DATA SECTION:

* begin *

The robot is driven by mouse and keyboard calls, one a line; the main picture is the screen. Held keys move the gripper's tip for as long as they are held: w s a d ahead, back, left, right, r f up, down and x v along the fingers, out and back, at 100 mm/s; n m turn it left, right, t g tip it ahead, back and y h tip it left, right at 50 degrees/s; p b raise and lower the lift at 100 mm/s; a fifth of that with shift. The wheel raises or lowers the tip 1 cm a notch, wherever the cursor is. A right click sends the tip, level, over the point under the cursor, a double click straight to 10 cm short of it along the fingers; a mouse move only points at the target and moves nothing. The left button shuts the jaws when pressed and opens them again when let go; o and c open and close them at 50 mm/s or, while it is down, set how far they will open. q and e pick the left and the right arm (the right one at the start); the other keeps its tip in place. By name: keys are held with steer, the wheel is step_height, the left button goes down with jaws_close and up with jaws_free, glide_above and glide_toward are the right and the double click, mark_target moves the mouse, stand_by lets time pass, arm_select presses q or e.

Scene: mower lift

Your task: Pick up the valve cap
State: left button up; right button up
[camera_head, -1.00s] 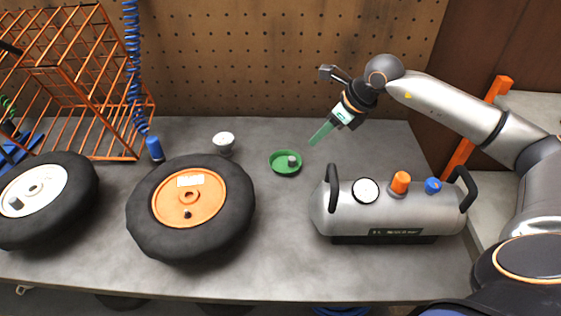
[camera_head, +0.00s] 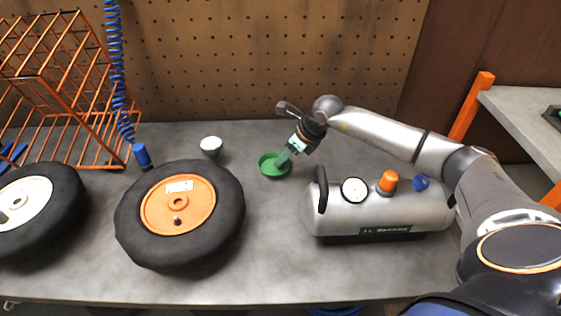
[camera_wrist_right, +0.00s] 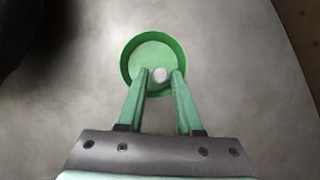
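The valve cap (camera_wrist_right: 160,74) shows as a small pale grey round piece inside a shallow green dish (camera_head: 264,168) on the workbench. In the wrist view the dish (camera_wrist_right: 128,62) lies straight below the fingers. My right gripper (camera_wrist_right: 160,76) is open, with its two green fingers over the dish and their tips on either side of the cap. Whether they touch it, I cannot tell. In the head view my right gripper (camera_head: 284,157) reaches down into the dish from the upper right and hides the cap. My left gripper is not in view.
An orange wire cage (camera_head: 100,110) and a pegboard (camera_head: 250,60) are behind.

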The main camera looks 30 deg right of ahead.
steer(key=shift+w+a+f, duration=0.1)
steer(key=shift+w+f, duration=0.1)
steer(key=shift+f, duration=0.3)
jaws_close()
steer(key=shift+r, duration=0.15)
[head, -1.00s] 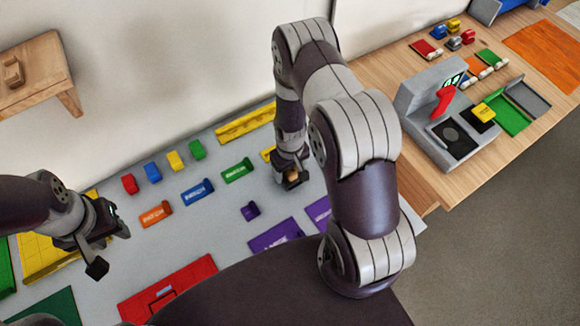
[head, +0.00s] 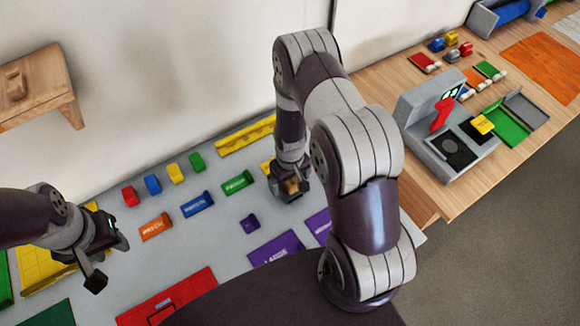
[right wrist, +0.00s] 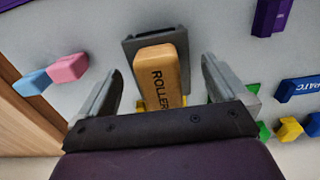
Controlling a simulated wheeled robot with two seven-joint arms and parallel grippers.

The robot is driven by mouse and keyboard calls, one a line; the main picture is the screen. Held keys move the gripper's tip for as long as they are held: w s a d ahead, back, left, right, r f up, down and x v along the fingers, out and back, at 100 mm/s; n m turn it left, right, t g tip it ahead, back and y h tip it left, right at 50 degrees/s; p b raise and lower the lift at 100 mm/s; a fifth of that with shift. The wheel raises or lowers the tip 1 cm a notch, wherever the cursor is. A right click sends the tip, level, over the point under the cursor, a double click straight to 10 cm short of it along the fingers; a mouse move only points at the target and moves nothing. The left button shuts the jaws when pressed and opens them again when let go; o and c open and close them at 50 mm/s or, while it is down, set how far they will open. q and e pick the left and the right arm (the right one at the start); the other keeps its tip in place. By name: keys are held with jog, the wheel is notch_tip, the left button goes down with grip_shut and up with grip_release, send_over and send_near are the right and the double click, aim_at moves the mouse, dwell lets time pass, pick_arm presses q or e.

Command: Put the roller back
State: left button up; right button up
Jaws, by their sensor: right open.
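A tan block marked ROLLER (right wrist: 158,80) stands at a dark grey holder or plate (right wrist: 130,48) in the right wrist view. My right gripper (right wrist: 160,78) is open, with its two fingers apart on either side of the block and visible gaps to it. In the head view, my right gripper (head: 289,190) is low over the grey table, and a bit of the tan block (head: 292,186) shows at it. My own arm hides part of the area. My left gripper (head: 110,262) is open and empty over the left of the table.
Red, blue, yellow and green blocks (head: 175,173) and labelled coloured holders (head: 196,204) line the grey table (head: 215,235). A yellow rail (head: 245,135) runs along the back. A grey machine (head: 440,125) stands on the wooden counter at right. A wooden shelf (head: 45,88) is on the wall.

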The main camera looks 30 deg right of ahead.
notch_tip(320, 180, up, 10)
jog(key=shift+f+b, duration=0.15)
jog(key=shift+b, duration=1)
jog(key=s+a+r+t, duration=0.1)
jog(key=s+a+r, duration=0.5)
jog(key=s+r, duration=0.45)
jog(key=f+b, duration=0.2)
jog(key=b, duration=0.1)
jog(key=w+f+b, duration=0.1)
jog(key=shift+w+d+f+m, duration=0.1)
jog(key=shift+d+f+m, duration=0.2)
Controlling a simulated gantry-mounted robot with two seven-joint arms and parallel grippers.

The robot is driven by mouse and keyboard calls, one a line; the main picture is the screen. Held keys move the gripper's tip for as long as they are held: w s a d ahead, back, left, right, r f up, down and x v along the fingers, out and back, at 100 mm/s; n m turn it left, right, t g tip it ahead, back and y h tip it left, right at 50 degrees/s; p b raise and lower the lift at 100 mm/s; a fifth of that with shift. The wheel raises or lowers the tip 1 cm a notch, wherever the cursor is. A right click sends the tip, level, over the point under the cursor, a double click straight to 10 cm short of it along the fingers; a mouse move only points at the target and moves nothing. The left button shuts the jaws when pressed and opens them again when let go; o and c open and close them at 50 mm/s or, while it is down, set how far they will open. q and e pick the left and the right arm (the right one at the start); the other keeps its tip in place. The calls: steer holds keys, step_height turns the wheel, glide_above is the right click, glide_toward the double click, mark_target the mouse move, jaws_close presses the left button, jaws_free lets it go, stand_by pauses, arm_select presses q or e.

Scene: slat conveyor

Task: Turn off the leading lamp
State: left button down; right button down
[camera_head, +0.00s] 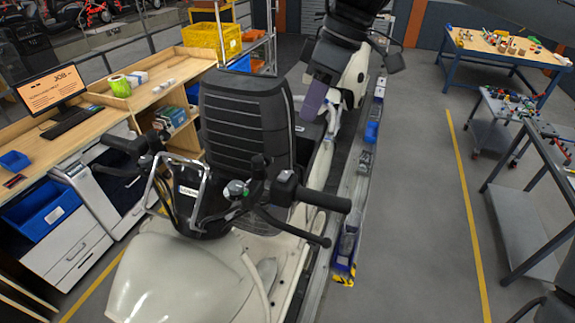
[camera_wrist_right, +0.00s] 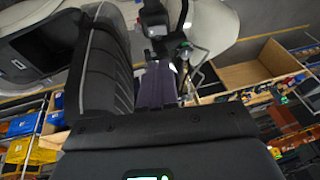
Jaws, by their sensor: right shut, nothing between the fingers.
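A pale vehicle (camera_head: 185,265) with a black ribbed seat (camera_head: 245,120) stands at the centre of the head view. Its handlebar has a black right-hand grip (camera_head: 325,198) with a switch housing (camera_head: 286,184) beside it. A small round knob with green (camera_head: 236,187) sits near the bar's middle. No lamp shows clearly; the vehicle's front face is hidden. My right gripper (camera_head: 311,108) is beyond the handlebar, beside the seat, its purple fingers shut and empty. In the right wrist view the fingers (camera_wrist_right: 156,75) point toward the switch housing (camera_wrist_right: 153,20), apart from it. My left gripper is out of view.
The slat conveyor rail (camera_head: 350,180) runs along the vehicle's right side. A wooden workbench with a monitor (camera_head: 52,88) stands left, with a yellow crate (camera_head: 212,40) behind. Open floor with a yellow line (camera_head: 463,180) lies right, before metal carts (camera_head: 525,215).

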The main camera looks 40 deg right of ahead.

* end *

Apart from the pictures, the entries above are to be repeated in full and exactly.

SOLUTION TO THIS TASK:
The robot is driven by mouse and keyboard calls, one a line; the main picture is the screen. Held keys move the gripper's tip for as long as they are held: w s a d ahead, back, left, right, r f up, down and x v along the fingers, out and back, at 100 mm/s; n m turn it left, right, t g tip it ahead, back and y h tip it left, right at 50 degrees/s; p b raise and lower the lift at 100 mm/s; a fifth of that with shift. The wheel raises or lowers the tip 1 cm a notch, wherever the cursor is. A right click sends the tip, level, over the point under the cursor, a double click straight to 10 cm short of it along the fingers; a mouse move only points at the target and moves nothing. The left button shuts the jaws when pressed and opens them again when let go; o and c open and close them at 50 mm/s or, while it is down, set how far they will open. q and e pick the left and the right arm (the right one at the start); the other keeps its tip in place. By name: keys are held with steer, the wheel is step_height, the left button goes down with jaws_close and up with jaws_free, glide_above and glide_toward are the right and the double click, mark_target moves the mouse, stand_by lets time pass, arm_select presses q or e.

Scene: mower lift

Your task: Pick up the valve cap
State: left button up; right button up
[camera_head, -1.00s] 
[camera_head, +0.00s] 
[camera_wrist_right, +0.00s] 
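The valve cap (camera_wrist_right: 160,74) shows as a small pale grey round piece inside a shallow green dish (camera_head: 264,168) on the workbench. In the wrist view the dish (camera_wrist_right: 128,62) lies straight below the fingers. My right gripper (camera_wrist_right: 160,76) is open, with its two green fingers over the dish and their tips on either side of the cap. Whether they touch it, I cannot tell. In the head view my right gripper (camera_head: 284,157) reaches down into the dish from the upper right and hides the cap. My left gripper is not in view.
An orange wire cage (camera_head: 100,110) and a pegboard (camera_head: 250,60) are behind.

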The main camera looks 30 deg right of ahead.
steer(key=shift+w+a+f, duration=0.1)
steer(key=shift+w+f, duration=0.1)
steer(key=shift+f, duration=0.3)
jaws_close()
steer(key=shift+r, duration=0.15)
[head, -1.00s] 
[head, +0.00s] 
[right wrist, +0.00s] 
Controlling a simulated wheeled robot with two seven-joint arms and parallel grippers.

The robot is driven by mouse and keyboard calls, one a line; the main picture is the screen. Held keys move the gripper's tip for as long as they are held: w s a d ahead, back, left, right, r f up, down and x v along the fingers, out and back, at 100 mm/s; n m turn it left, right, t g tip it ahead, back and y h tip it left, right at 50 degrees/s; p b raise and lower the lift at 100 mm/s; a fifth of that with shift. The wheel raises or lowers the tip 1 cm a notch, wherever the cursor is. A right click sends the tip, level, over the point under the cursor, a double click straight to 10 cm short of it along the fingers; a mouse move only points at the target and moves nothing. The left button shuts the jaws when pressed and opens them again when let go; o and c open and close them at 50 mm/s or, while it is down, set how far they will open. q and e pick the left and the right arm (the right one at the start); the other keeps its tip in place. By name: keys are held with jog, the wheel is notch_tip, the left button goes down with grip_shut and up with grip_release, send_over and send_near are the right and the double click, aim_at moves the mouse, dwell lets time pass, pick_arm presses q or e.

Command: Put the roller back
State: left button up; right button up
Jaws, by their sensor: right open.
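A tan block marked ROLLER (right wrist: 158,80) stands at a dark grey holder or plate (right wrist: 130,48) in the right wrist view. My right gripper (right wrist: 160,78) is open, with its two fingers apart on either side of the block and visible gaps to it. In the head view, my right gripper (head: 289,190) is low over the grey table, and a bit of the tan block (head: 292,186) shows at it. My own arm hides part of the area. My left gripper (head: 110,262) is open and empty over the left of the table.
Red, blue, yellow and green blocks (head: 175,173) and labelled coloured holders (head: 196,204) line the grey table (head: 215,235). A yellow rail (head: 245,135) runs along the back. A grey machine (head: 440,125) stands on the wooden counter at right. A wooden shelf (head: 45,88) is on the wall.

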The main camera looks 30 deg right of ahead.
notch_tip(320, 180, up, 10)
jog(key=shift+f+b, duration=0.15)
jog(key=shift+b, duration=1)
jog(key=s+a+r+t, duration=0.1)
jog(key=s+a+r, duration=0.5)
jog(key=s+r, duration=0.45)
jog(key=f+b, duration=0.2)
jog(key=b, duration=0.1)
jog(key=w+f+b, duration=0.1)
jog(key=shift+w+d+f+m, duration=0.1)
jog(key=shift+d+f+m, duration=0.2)
Controlling a simulated gantry-mounted robot with two seven-joint arms and parallel grippers.

The robot is driven by mouse and keyboard calls, one a line; the main picture is the screen. Held keys move the gripper's tip for as long as they are held: w s a d ahead, back, left, right, r f up, down and x v along the fingers, out and back, at 100 mm/s; n m turn it left, right, t g tip it ahead, back and y h tip it left, right at 50 degrees/s; p b raise and lower the lift at 100 mm/s; a fifth of that with shift. The wheel raises or lowers the tip 1 cm a notch, wherever the cursor is. A right click sends the tip, level, over the point under the cursor, a double click straight to 10 cm short of it along the fingers; a mouse move only points at the target and moves nothing. The left button shuts the jaws when pressed and opens them again when let go; o and c open and close them at 50 mm/s or, while it is down, set how far they will open. q and e pick the left and the right arm (the right one at the start); the other keeps its tip in place. The calls: steer holds keys, step_height turns the wheel, glide_above is the right click, glide_toward the double click, mark_target the mouse move, jaws_close presses the left button, jaws_free lets it go, stand_by pauses, arm_select presses q or e.

Scene: slat conveyor

Task: Turn off the leading lamp
State: left button down; right button down
[camera_head, +0.00s] 
[camera_wrist_right, +0.00s] 
Jaws, by their sensor: right shut, nothing between the fingers.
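A pale vehicle (camera_head: 185,265) with a black ribbed seat (camera_head: 245,120) stands at the centre of the head view. Its handlebar has a black right-hand grip (camera_head: 325,198) with a switch housing (camera_head: 286,184) beside it. A small round knob with green (camera_head: 236,187) sits near the bar's middle. No lamp shows clearly; the vehicle's front face is hidden. My right gripper (camera_head: 311,108) is beyond the handlebar, beside the seat, its purple fingers shut and empty. In the right wrist view the fingers (camera_wrist_right: 156,75) point toward the switch housing (camera_wrist_right: 153,20), apart from it. My left gripper is out of view.
The slat conveyor rail (camera_head: 350,180) runs along the vehicle's right side. A wooden workbench with a monitor (camera_head: 52,88) stands left, with a yellow crate (camera_head: 212,40) behind. Open floor with a yellow line (camera_head: 463,180) lies right, before metal carts (camera_head: 525,215).

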The main camera looks 40 deg right of ahead.

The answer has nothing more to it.